Besides, poor chocolate storage conditions are also the cause of fat bloom. To avoid this, it is important not to place the chocolate in areas with high-temperature fluctuations. Instead, you should gradually increase the temperature and use the appropriate storage temperature between 15 and 21 degrees Celsius.
- Fat bloom is a consequence of the process of improper chocolate tempering or high-temperature storage of chocolate. This will cause cocoa butter crystals to accumulate on the surface of the chocolate. It is often accompanied by many small grayish-white cracks that dull the surface of the chocolate.
- Sugar bloom is the crystallization of sugar crystals on the surface of the chocolate. This is due to storage in a high humidity environment and condensation (sweating) when products in a cold environment are brought to a warmer temperature.
4. When do I need to temper chocolate?
People often only temper melted chocolate when it is necessary to make candies or surface coatings with a strong and shiny texture on the outside. Examples are molded chocolate candies, bark and cluster. For other uses like using melted chocolate to flavor fondant or making ganache, they don’t need to be tempered.

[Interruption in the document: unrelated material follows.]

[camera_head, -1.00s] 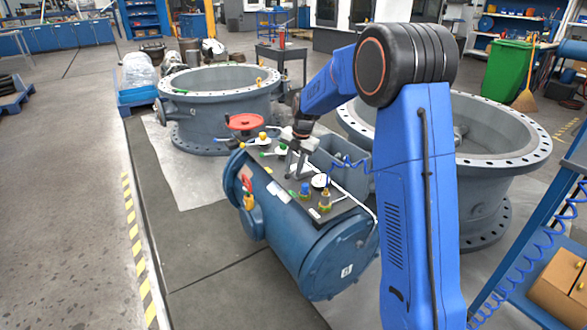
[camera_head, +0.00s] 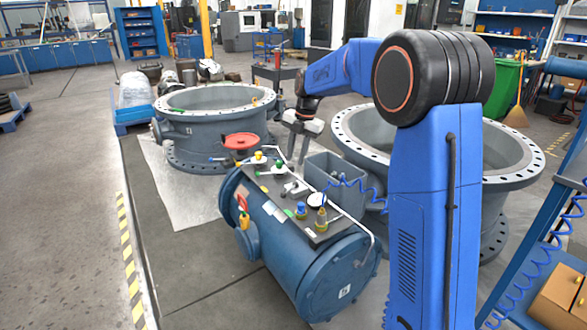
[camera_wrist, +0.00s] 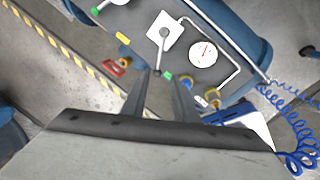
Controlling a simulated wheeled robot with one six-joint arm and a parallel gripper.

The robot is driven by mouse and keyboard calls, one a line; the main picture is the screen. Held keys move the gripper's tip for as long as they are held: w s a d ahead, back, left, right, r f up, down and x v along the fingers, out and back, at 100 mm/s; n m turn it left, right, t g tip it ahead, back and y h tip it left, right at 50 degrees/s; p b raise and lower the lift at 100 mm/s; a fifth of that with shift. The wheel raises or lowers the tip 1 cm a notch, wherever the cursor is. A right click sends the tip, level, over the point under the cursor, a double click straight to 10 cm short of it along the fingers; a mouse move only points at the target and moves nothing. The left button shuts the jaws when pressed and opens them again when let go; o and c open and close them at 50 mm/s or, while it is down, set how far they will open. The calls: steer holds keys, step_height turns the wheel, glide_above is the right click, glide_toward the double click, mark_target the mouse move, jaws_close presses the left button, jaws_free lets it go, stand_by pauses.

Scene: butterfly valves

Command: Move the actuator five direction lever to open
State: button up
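The labels are too small to read, so I cannot tell which lever is the actuator five direction lever. A lever (camera_wrist: 162,48) on a white plate is in the wrist view, pointing down toward my fingertips, with a green piece near its lower end. It appears to be the pale lever (camera_head: 294,188) beside the round gauge in the head view. My gripper (camera_head: 297,157) hangs above the panel's far side, fingers down and apart, holding nothing visible. In the wrist view my gripper (camera_wrist: 160,82) has a gap between its dark fingers, just below the lever.
A white gauge (camera_wrist: 202,53) and a bent pipe (camera_head: 340,212) flank the lever. Blue-and-yellow fittings (camera_head: 321,219) stand at the panel's front. A grey box (camera_head: 333,168) and coiled blue hose (camera_head: 350,184) lie close on the right.

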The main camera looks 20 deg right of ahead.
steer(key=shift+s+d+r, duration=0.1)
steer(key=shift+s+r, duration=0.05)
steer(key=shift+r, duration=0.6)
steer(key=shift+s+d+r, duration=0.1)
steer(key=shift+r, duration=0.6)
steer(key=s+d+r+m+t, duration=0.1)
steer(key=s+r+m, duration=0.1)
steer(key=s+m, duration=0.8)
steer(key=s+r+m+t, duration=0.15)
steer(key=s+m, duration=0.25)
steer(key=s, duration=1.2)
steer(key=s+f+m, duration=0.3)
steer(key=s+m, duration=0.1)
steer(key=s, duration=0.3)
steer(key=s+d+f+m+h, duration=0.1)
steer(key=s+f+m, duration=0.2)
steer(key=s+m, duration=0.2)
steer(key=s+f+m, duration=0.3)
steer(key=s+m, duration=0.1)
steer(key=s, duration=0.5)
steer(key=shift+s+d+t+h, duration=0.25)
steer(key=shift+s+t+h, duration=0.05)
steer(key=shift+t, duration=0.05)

5. How to chop & melt chocolate properly?
Before melting the chocolate, we need to chop it in advance. You can use a regular knife, serrated knife, chocolate chip or multi-function blender to crumble them. No matter what you use, you should make sure that they are the same size and as small as possible to ensure the perfect melting of chocolate.
Surely with the above sharing, you have gained more knowledge about chocolate tempering, right? Now how to temper chocolate becomes easier than ever. Kindly apply the right way to have beautiful chocolate balls.